The LPC is based on source preloading of a receiver cache, a multicast version of an earlier unicast scheme  . It anticipates requests of individual clients by multicasting pages to the channel. Client-side prefetching, using server-provided hints, has also been examined in the unicast domain in the Boston Univ. Oceans group  . Other hints have also been used to direct unicast push, such as geographical hints  .
Other hierarchical cache systems have been developed, including Harvest  , and its follow-on Squid  . Harvest uses a directory to locate entries in a distributed hierarchy. Squid uses multicast to find cache entries in hierarchical clusters of caches, sending messages via the ICP protocol.
Many other web cache systems use multicast to distributed pages, supporting explicit subscriptions in NCSA's Webcast  , and diffusion-based push to move pages closer to their locus of interest in LBNL/UCLA's Adaptive Web Caching  . Unicast diffusion push was examined in another tack of the Oceans group  .
Other large distributed cache systems have been developed; AT&T's Crisp uses a central server to distribute requests to a set of local caches, and both Georgia Tech's CANES  and UCL's Cachemesh  route requests on their way to the cache.
Georgia Tech's CANES also targets one of the LPC's goals, to provide caching at optimal network aggregation points. CANES deploys caches at routers using Active Networks technology; The LPC relies on multicast to achieve similar benefits using only application-layer code. CANES also uses modulo caching to cache pages at every Nth proxy on the unicast return path; the LPC uses announcements and affinity group channels to similarly limit caching to a subset of proxies.
The LPC is implemented as a modified version of the Apache proxy cache  , with additional control scripts and daemons written in Perl. It can be instantiated as a pump or as a filter via command-line arguments, and currently runs on FreeBSD 2.2.x.
The current implementation of the LPC, v0.8, supports multicast push for a number of channels, based on manual configuration or scripted program control. In this release, the automated control is limited to suggest manual actions (via highlighting on the control page). The final release, available at the end of August 1998, contains automated channel control for both pumps and filters. It supports dynamic auto-configuration of the unicast proxy hierarchy, which can be exported to other proxy caches and clients. Six different cache replacement algorithms have been implemented, selected in the configuration file at proxy boot time. Several different object scheduling mechanisms have also been implemented, and compared in network-limited and processor-limited environments. This release, v0.8, is currently available on the LSAM web pages  .
The current system has been demonstrated in a lab, using artificial bandwidth limiters and delay inducers. A demonstration is also available, implemented in the ns network simulation tool. In both cases, client access is equivalent to a local cache hit, even for pages not yet accessed.
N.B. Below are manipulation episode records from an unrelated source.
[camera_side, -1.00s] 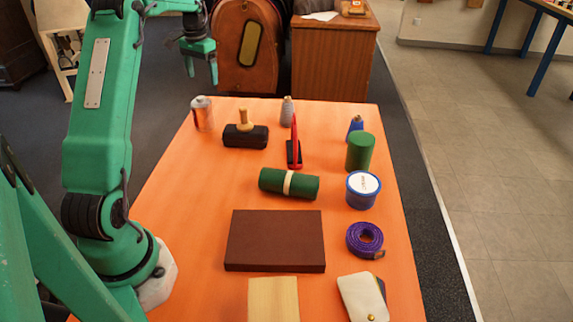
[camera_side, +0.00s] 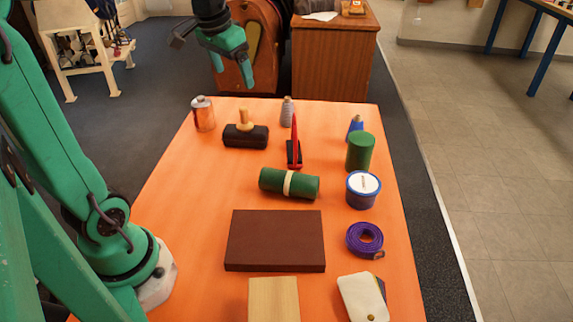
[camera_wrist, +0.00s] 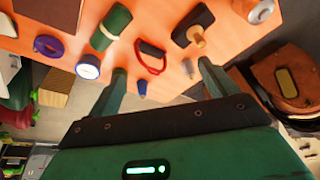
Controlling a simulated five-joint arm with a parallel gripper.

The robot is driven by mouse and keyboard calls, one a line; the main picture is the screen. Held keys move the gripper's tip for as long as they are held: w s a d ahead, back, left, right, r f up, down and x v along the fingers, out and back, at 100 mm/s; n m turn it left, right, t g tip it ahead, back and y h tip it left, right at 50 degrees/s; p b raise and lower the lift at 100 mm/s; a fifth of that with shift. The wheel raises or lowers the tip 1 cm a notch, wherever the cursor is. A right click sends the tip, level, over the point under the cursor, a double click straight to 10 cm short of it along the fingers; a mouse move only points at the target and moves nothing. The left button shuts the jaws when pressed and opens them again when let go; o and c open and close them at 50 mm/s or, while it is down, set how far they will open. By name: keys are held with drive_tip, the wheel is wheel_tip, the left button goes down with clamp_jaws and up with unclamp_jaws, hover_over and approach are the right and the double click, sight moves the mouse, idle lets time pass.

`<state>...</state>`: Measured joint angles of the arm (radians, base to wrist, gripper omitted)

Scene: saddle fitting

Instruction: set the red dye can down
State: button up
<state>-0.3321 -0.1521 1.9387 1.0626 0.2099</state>
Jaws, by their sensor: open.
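A small shiny can (camera_side: 203,114) with a grey top and orange-red sides stands upright at the back left corner of the table; I cannot tell if its red is paint or reflection. No other red can shows. In the wrist view a round pale-topped thing (camera_wrist: 262,11) at the upper right looks like this can. My gripper (camera_side: 235,77) is open and empty, in the air near the table's back edge, above and right of the can in the side view. In the wrist view the two fingers of my gripper (camera_wrist: 162,69) stand apart with nothing held between them.
The orange table (camera_side: 190,190) also bears a black block with a wooden knob (camera_side: 246,135), a red upright tool (camera_side: 294,150), a green roll (camera_side: 289,183), a green can (camera_side: 360,152), a blue white-lidded tub (camera_side: 363,190) and a brown slab (camera_side: 275,240). The left side is mostly clear.

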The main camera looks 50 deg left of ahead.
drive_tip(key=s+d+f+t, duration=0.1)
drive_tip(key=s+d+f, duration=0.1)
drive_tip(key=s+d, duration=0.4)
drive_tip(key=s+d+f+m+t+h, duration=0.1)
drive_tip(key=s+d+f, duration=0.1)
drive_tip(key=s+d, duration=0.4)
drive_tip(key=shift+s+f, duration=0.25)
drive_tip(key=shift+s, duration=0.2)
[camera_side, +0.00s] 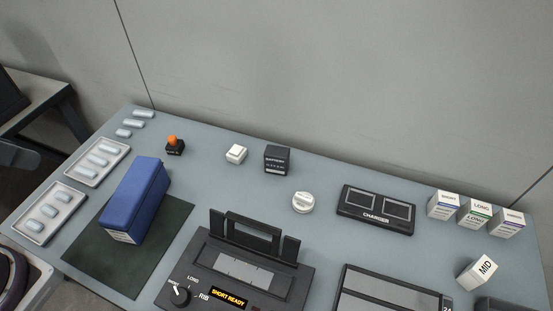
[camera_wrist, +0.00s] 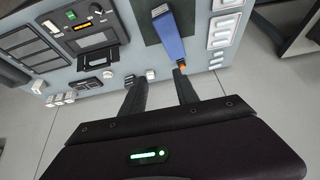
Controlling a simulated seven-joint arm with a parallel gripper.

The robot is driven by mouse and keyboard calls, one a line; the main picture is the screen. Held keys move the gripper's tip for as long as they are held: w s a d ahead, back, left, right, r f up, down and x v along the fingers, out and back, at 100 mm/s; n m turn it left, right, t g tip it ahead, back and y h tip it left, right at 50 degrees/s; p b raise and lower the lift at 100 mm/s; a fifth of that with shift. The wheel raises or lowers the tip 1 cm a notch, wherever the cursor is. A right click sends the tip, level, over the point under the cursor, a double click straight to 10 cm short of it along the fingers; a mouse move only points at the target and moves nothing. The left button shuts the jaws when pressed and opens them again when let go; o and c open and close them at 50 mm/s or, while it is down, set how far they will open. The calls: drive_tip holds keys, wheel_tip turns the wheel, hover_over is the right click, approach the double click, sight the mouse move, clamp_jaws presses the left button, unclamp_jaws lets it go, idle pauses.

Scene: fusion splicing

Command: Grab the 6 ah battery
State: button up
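The battery (camera_side: 277,159) is a small black block with a white "BATTERY" label. It stands upright near the back edge of the bench in the side view; smaller print on it is too small to read. In the wrist view a small dark block that seems to be the battery (camera_wrist: 129,79) shows by the tip of the left finger.
A white square-topped piece (camera_side: 236,154) stands just left of the battery, and an orange-topped switch (camera_side: 174,146) farther left. A white knob (camera_side: 303,202) and black charger (camera_side: 376,209) are to the right. The splicer (camera_side: 240,270) and blue case (camera_side: 137,198) stand in front.

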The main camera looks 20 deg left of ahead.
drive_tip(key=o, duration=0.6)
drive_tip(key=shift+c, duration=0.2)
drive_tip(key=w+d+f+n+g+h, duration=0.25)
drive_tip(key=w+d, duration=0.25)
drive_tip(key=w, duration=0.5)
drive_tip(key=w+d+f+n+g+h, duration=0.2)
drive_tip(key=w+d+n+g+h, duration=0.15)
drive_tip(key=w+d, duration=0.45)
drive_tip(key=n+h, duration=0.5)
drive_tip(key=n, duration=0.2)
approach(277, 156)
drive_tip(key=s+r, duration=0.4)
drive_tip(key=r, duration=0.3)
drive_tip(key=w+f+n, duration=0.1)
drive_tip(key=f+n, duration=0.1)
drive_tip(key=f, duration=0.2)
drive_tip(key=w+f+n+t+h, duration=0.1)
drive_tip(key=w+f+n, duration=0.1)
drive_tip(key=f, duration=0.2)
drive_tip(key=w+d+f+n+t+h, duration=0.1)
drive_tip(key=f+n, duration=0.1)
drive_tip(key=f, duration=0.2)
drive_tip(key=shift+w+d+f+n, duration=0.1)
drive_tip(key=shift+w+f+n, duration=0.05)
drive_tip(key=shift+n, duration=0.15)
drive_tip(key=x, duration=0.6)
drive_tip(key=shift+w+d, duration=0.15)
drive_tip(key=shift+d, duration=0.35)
Future work on the LPC focuses on standardizing and generalizing the API and channel announcement protocols, unifying them with other efforts in the IETF and the multicast web cache community. Other work examines the implications of partitioned caching, notably on the use of different cache replacement algorithms in each partition and the interactions among the partitions. Finally, many of the components required to support the LPC, such as intelligent request routing and object scheduling, have more general implications on web caching hierarchies and differentiated application services, which are also being examined.
The LSAM proxy cache (LPC) provides a distributed cache system that uses multicast for automated push of popular web pages. LPC uses proxy caches that are deployed as a server pump and a distributed filter hierarchy. These components automatically track the popularity of web page groups, and also automatically manage server push and client tuning. The system caches pages at natural network aggregation points, providing the benefits of a single, central shared proxy cache, even where no such central proxy could exist. The system has an initial prototype implementation, and it is evolving to mitigate the effects of a deep proxy hierarchy, needed for the multicast self-organization. LPC reduces overall server and network load, and increases access performance, even for the first access of a page by a client.
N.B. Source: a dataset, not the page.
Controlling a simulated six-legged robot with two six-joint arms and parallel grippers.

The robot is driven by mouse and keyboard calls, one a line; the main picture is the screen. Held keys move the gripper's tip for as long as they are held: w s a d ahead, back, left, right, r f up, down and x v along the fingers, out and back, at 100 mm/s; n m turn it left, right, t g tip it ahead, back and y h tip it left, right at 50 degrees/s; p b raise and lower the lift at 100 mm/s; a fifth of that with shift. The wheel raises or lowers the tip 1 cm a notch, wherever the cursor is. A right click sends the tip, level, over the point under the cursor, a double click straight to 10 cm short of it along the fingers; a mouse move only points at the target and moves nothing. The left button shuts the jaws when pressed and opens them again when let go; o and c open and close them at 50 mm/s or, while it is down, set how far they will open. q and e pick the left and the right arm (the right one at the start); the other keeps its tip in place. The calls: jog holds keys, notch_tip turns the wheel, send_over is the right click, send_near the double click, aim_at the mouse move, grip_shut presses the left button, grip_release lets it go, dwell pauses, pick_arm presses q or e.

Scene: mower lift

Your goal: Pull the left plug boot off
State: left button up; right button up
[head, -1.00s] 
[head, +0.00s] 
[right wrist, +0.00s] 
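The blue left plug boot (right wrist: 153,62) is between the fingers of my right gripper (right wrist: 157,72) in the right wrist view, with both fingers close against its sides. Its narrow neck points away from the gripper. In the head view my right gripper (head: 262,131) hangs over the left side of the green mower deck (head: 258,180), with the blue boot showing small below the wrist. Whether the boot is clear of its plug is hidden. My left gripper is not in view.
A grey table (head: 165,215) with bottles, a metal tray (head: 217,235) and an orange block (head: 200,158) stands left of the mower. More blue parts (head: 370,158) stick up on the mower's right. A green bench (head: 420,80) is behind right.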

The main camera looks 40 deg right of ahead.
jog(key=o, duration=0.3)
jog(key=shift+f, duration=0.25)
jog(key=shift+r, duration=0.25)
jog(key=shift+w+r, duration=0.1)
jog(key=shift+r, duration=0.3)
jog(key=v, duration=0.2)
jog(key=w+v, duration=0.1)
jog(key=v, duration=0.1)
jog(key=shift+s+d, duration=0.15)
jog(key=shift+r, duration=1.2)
We would like to thank former project co-architect Paul V. Mockapetris, and past project staff including Katia Obraczcka, William L. Scheding, Brian Tung, Vikram Visweswaraiah, Kedar Jog, and Anand Oswal. We also thank Jon Crowcroft of UCL, Ellen Zegura of Georgia Tech., Fred Bauer of SRI, and Ron Larsen of DARPA for their constructive comments on this work.
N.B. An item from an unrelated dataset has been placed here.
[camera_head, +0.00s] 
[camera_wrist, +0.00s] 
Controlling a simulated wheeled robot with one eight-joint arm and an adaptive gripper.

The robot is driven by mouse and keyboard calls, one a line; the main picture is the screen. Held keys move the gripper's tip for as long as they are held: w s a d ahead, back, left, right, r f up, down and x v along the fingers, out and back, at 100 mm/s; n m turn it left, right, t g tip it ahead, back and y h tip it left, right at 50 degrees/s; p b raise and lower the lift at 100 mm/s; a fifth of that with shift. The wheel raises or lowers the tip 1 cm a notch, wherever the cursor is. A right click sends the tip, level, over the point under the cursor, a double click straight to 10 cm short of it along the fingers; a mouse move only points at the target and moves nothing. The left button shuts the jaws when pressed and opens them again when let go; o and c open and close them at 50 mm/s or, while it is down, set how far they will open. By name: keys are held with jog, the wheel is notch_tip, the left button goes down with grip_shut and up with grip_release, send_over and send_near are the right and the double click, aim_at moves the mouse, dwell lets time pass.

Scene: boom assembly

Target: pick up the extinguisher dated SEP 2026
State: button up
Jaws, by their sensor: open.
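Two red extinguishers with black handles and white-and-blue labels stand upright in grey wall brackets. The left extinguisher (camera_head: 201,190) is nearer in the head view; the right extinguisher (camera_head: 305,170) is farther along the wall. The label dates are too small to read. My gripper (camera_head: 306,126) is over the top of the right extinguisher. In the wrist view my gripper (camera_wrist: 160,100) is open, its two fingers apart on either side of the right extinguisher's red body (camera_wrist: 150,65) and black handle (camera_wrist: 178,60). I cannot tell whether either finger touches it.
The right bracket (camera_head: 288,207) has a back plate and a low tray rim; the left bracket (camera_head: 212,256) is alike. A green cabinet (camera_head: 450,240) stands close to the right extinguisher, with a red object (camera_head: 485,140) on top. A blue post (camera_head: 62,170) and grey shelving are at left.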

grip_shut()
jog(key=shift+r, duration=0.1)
Joe Touch received his from the University of Pennsylvania in 1992, when he joined USC/ISI where he is a Project Leader in the Computer Networks Division and a Research Assistant Professor at USC in the Department of Computer Science.
He currently leads the LSAM and X-Bone projects; LSAM is a multicast web cache system, and the X-Bone is a system for the automated deployment and management of overlay networks. His primary research interests include multicast variants of network management, high-performance protocols, and protocols for latency reduction.
Joe is a member of Sigma Xi (since 1984), IEEE, and ACM, and is the Technical Activities and Vice Chair of the IEEE TCGN (gigabit networking). He also serves on the editorial board of IEEE Network, and is a member of several program committees, including IEEE Infocom (since 1994), and is co-chair of the IFIP/IEEE Protocols for High Speed Networks Workshop 1999, and chair of the 1998 IEEE Gigabit Network Workshop.
Amy S. Hughes received her A.B. (Hons.) degree in Computer Science from Bryn Mawr College in 1995, and an M.S. degree in Computer Science from the University of Southern California in 1996. She is currently working on her Ph.D. at USC.
She is a member of the LSAM project, developing a multicast web cache system. She is also researching cross-domain caching. Her research interests include protocols for caching, protocols for latency reduction, and human-computer interaction.
1. This work is supported by the Defense Advanced Research Projects Agency through FBI contract #J-FBI-95-185 entitled "Large-Scale Active Middleware". The views and conclusions contained in this document are those of the authors and should not be interpreted as necessarily representing the official policies, either expressed or implied, of the Department of the Army, the Defense Advanced Research Projects Agency, or the U.S. Government.